STORED DATA ::
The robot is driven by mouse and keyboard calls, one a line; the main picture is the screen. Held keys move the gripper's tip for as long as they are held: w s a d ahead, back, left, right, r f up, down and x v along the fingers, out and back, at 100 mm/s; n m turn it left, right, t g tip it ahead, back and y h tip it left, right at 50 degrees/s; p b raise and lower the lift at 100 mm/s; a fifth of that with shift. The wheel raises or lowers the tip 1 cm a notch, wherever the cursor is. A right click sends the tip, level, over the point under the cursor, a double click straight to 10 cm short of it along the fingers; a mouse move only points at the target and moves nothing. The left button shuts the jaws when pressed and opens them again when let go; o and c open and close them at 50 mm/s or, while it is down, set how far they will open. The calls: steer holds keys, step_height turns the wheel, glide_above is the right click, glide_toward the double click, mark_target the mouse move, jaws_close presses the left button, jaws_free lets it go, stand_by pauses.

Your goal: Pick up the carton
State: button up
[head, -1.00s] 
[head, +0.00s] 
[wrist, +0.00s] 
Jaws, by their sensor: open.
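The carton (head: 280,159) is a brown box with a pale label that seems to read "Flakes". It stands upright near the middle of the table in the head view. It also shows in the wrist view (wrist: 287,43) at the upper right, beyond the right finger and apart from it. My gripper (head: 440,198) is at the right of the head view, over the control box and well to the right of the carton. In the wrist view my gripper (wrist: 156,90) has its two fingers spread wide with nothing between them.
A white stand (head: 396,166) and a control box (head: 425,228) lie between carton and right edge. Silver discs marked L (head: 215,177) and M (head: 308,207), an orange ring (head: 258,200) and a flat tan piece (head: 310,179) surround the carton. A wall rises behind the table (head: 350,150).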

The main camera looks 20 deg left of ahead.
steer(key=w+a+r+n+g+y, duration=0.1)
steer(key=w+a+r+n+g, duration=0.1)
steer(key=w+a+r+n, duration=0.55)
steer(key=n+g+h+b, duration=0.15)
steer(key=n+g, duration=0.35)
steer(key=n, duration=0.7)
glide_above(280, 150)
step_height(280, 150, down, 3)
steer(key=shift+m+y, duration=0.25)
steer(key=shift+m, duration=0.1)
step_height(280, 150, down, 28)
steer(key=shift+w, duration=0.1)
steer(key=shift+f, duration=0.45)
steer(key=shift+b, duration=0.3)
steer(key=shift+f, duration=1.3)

AIM ::
Retype the listing exactly, in full.

TASK RESULT ::
The robot is driven by mouse and keyboard calls, one a line; the main picture is the screen. Held keys move the gripper's tip for as long as they are held: w s a d ahead, back, left, right, r f up, down and x v along the fingers, out and back, at 100 mm/s; n m turn it left, right, t g tip it ahead, back and y h tip it left, right at 50 degrees/s; p b raise and lower the lift at 100 mm/s; a fifth of that with shift. The wheel raises or lowers the tip 1 cm a notch, wherever the cursor is. A right click sends the tip, level, over the point under the cursor, a double click straight to 10 cm short of it along the fingers; a mouse move only points at the target and moves nothing. The left button shuts the jaws when pressed and opens them again when let go; o and c open and close them at 50 mm/s or, while it is down, set how far they will open. The calls: steer holds keys, step_height turns the wheel, glide_above is the right click, glide_toward the double click, mark_target the mouse move, jaws_close presses the left button, jaws_free lets it go, stand_by pauses.

Your goal: Pick up the carton
State: button up
[head, -1.00s] 
[head, +0.00s] 
[wrist, +0.00s] 
Jaws, by their sensor: open.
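The carton (head: 280,159) is a brown box with a pale label that seems to read "Flakes". It stands upright near the middle of the table in the head view. It also shows in the wrist view (wrist: 287,43) at the upper right, beyond the right finger and apart from it. My gripper (head: 440,198) is at the right of the head view, over the control box and well to the right of the carton. In the wrist view my gripper (wrist: 156,90) has its two fingers spread wide with nothing between them.
A white stand (head: 396,166) and a control box (head: 425,228) lie between carton and right edge. Silver discs marked L (head: 215,177) and M (head: 308,207), an orange ring (head: 258,200) and a flat tan piece (head: 310,179) surround the carton. A wall rises behind the table (head: 350,150).

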The main camera looks 20 deg left of ahead.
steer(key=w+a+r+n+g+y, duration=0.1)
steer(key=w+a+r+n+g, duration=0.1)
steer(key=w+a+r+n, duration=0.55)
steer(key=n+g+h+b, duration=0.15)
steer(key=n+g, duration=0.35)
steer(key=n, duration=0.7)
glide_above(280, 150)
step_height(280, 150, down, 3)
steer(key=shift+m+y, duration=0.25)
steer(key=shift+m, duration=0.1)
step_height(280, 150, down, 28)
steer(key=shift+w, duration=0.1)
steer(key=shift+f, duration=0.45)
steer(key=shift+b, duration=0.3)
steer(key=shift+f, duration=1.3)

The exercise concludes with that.